Et là je mets le micro contact sur la feuille et je déchire la feuille,
les fibres de la feuille vibrent, elles transmettent le son dans la feuille.
Généralement quand je n’ai pas mon micro il y a un son intéressant, et quand j’ai mon micro il ne se
passe rien. Généralement c’est le dilemme de l’enregistreur moyen (rires), c’est qu’il y a
toujours quelque chose d’intéressant quand on n’a pas le micro. Je pense que partiellement c’est
parce que quand on n’a pas le micro on est détendu. On ne pense pas justement à utiliser son micro et donc
on est plus ouvert sur ce que le monde a à nous offrir. Normalement il faudrait toujours
avoir son enregistreur avec soi. Bon c’est pas très social quand on dit : « Taisez-vous !
C’est bon là, j’enregistre ! »
Au niveau de la collecte des sons, ça va dans les deux sens en fait.
J’ai des séances d’enregistrement où
c’est juste parce que je veux enregistrer quelque chose
et que ça m’intéresse.

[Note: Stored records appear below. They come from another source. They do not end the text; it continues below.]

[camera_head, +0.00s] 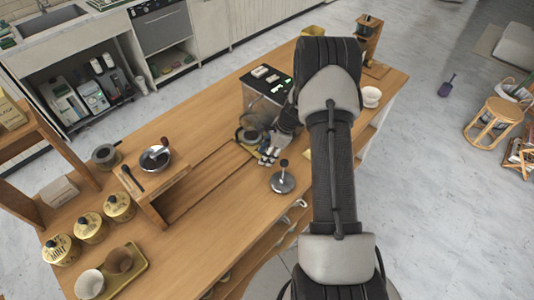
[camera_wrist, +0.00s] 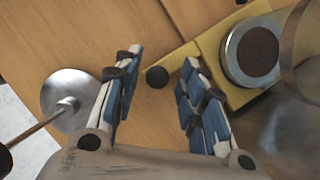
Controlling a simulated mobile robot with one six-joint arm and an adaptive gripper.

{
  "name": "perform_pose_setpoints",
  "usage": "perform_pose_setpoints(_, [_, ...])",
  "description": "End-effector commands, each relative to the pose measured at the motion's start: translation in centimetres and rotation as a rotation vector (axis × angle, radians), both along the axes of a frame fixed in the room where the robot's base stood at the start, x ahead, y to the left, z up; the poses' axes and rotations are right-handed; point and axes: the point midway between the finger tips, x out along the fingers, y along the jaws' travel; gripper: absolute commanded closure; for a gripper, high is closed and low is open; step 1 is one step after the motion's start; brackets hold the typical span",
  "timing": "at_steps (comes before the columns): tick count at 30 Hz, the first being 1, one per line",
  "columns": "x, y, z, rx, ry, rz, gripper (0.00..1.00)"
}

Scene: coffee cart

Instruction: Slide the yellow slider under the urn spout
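The yellow slider (camera_wrist: 213,38) lies on the wooden counter in the wrist view. A round metal vessel with a dark top (camera_wrist: 253,52) sits on its plate. A narrow yellow arm runs left from the plate to a black knob (camera_wrist: 157,77). My gripper (camera_wrist: 160,65) is open, with its blue-padded fingers on either side of the knob, and a gap shows on both sides. In the head view my gripper (camera_head: 268,150) is low at the front of the dark urn (camera_head: 262,90). My gripper hides most of the slider there, and I cannot make out the spout.
A silver disc with a handle (camera_head: 283,182) stands close to my gripper, at the left in the wrist view (camera_wrist: 62,95). A wooden stand (camera_head: 152,188), several yellow canisters (camera_head: 90,228) and a tray (camera_head: 130,276) occupy the left counter. A white cup (camera_head: 371,97) stands right of my arm.

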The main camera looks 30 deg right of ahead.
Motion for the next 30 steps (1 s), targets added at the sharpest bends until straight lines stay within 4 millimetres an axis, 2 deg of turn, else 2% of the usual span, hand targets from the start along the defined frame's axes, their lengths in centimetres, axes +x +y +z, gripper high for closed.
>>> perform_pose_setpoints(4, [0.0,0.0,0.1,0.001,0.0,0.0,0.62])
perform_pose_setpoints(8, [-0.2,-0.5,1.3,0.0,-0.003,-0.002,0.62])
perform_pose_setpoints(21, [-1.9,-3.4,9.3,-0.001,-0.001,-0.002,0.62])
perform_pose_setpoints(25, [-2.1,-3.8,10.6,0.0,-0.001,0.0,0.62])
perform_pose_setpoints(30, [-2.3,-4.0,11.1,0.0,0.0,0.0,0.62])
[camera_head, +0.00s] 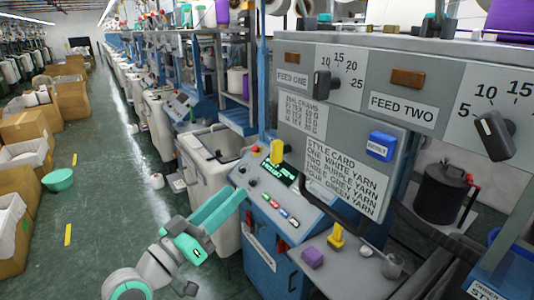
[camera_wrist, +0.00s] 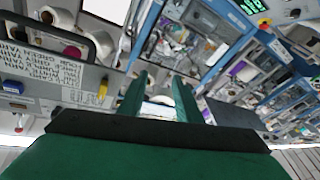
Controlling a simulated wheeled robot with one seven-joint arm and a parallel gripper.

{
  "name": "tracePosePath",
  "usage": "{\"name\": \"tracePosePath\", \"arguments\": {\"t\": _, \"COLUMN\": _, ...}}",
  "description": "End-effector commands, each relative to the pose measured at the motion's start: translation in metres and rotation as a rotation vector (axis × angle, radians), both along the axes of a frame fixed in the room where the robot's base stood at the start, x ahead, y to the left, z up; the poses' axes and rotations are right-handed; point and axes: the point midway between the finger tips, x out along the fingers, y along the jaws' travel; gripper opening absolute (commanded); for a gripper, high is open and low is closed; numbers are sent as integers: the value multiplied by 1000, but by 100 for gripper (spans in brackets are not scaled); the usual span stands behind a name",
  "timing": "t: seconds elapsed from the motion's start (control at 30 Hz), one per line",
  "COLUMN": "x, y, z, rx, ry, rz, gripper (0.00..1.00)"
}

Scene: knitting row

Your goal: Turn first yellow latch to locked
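A yellow latch (camera_head: 277,152) stands upright on the sloped console of the nearest blue machine, beside a green-lit display. A second yellow latch (camera_head: 336,236) stands on the grey shelf lower right. A yellow piece (camera_wrist: 103,90) shows left of my fingers in the wrist view, beside the upside-down style card; I cannot tell which latch it is. My teal gripper (camera_head: 238,195) is in front of the console, left of and below the first latch, apart from it. In the wrist view my gripper (camera_wrist: 161,78) has its two fingers spread with nothing between them.
The style card (camera_head: 342,178) and a blue box (camera_head: 381,145) are on the grey panel right of the first latch. A purple block (camera_head: 312,257) sits on the shelf. The aisle floor between is mostly clear.

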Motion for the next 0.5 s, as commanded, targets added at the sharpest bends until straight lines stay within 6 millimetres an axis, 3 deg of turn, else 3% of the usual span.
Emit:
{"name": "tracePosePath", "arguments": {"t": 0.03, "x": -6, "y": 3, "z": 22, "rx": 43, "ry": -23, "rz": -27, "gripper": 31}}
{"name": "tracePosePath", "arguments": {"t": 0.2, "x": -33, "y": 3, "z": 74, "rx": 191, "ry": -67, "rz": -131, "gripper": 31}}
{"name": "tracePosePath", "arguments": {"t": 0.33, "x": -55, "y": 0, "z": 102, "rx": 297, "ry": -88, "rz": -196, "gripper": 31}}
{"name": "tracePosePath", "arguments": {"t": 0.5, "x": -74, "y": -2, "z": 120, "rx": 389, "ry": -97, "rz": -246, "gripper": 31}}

Là, par exemple, les cactus je suis tombé dessus par chance.
Je me suis baladé puis j’ai commencé à essayer
des trucs puis il y avait une feuille qui
était là, une feuille morte. J’ai dit :
« Tiens je vais déchirer. » Des déchirures généralement
on obtient toujours quelque chose d’intéressant. Là c’était vraiment à l’instinct, j’ai
joué avec les cactus et maintenant dans ma banque de son j’ai des feuilles de cactus. Parfois
on va chasser le son avec une idée dans la tête. J’ai fait une composition pour une performance
dans un château d’eau. Ce château d’eau faisait partie d’un système d’alimentation en eau
d’une ville et on célébrait les 80 ans du système d’alimentation en eau de la ville. Déjà on nous
a donné une banque de sons mais après il y avait des sons que moi je voulais enregistrer
parce qu’on voulait créer l’histoire d’une goutte d’eau de la pluie jusqu’au moment
où elle sortait du robinet et on buvait l’eau,
avec quelqu’un qui buvait l’eau du robinet.
J’ai chassé le bruit de la pluie, j’ai eu de la chance c’était encore la saison des pluies au Portugal.
Donc j’ai été enregistrer la pluie. J’avais créé la chronologie de la pièce.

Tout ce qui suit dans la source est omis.